%%

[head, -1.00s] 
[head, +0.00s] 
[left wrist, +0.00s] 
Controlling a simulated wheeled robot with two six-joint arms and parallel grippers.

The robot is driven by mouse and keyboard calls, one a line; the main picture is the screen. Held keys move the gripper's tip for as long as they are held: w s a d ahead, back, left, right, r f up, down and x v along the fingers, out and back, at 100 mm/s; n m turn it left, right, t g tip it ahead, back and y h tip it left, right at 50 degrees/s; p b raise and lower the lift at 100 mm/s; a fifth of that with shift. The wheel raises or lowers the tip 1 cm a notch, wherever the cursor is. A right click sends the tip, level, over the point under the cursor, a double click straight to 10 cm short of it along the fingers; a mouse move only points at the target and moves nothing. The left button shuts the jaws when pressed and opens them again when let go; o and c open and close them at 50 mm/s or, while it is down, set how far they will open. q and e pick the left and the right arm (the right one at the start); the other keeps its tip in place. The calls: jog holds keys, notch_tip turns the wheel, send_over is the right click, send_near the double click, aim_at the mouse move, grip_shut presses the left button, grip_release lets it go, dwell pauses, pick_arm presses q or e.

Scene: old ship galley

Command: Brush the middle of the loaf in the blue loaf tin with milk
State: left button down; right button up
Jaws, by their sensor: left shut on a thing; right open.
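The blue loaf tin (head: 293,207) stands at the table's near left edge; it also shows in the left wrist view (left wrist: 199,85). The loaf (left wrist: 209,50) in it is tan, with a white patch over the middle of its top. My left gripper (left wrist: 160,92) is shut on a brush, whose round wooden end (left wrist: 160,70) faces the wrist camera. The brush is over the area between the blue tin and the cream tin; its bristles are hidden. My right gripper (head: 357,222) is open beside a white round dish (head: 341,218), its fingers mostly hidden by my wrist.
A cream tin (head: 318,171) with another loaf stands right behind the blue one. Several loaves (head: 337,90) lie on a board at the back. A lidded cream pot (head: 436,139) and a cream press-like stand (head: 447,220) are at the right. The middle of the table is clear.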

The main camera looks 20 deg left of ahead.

%%

WHAT YOU SHOULD DO :: Give an exact repetition of all the material.

ANSWER TO THE PROBLEM ::
[head, -1.00s] 
[head, +0.00s] 
[left wrist, +0.00s] 
Controlling a simulated wheeled robot with two six-joint arms and parallel grippers.

The robot is driven by mouse and keyboard calls, one a line; the main picture is the screen. Held keys move the gripper's tip for as long as they are held: w s a d ahead, back, left, right, r f up, down and x v along the fingers, out and back, at 100 mm/s; n m turn it left, right, t g tip it ahead, back and y h tip it left, right at 50 degrees/s; p b raise and lower the lift at 100 mm/s; a fifth of that with shift. The wheel raises or lowers the tip 1 cm a notch, wherever the cursor is. A right click sends the tip, level, over the point under the cursor, a double click straight to 10 cm short of it along the fingers; a mouse move only points at the target and moves nothing. The left button shuts the jaws when pressed and opens them again when let go; o and c open and close them at 50 mm/s or, while it is down, set how far they will open. q and e pick the left and the right arm (the right one at the start); the other keeps its tip in place. The calls: jog holds keys, notch_tip turns the wheel, send_over is the right click, send_near the double click, aim_at the mouse move, grip_shut presses the left button, grip_release lets it go, dwell pauses, pick_arm presses q or e.

Scene: old ship galley

Command: Brush the middle of the loaf in the blue loaf tin with milk
State: left button down; right button up
Jaws, by their sensor: left shut on a thing; right open.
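The blue loaf tin (head: 293,207) stands at the table's near left edge; it also shows in the left wrist view (left wrist: 199,85). The loaf (left wrist: 209,50) in it is tan, with a white patch over the middle of its top. My left gripper (left wrist: 160,92) is shut on a brush, whose round wooden end (left wrist: 160,70) faces the wrist camera. The brush is over the area between the blue tin and the cream tin; its bristles are hidden. My right gripper (head: 357,222) is open beside a white round dish (head: 341,218), its fingers mostly hidden by my wrist.
A cream tin (head: 318,171) with another loaf stands right behind the blue one. Several loaves (head: 337,90) lie on a board at the back. A lidded cream pot (head: 436,139) and a cream press-like stand (head: 447,220) are at the right. The middle of the table is clear.

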The main camera looks 20 deg left of ahead.

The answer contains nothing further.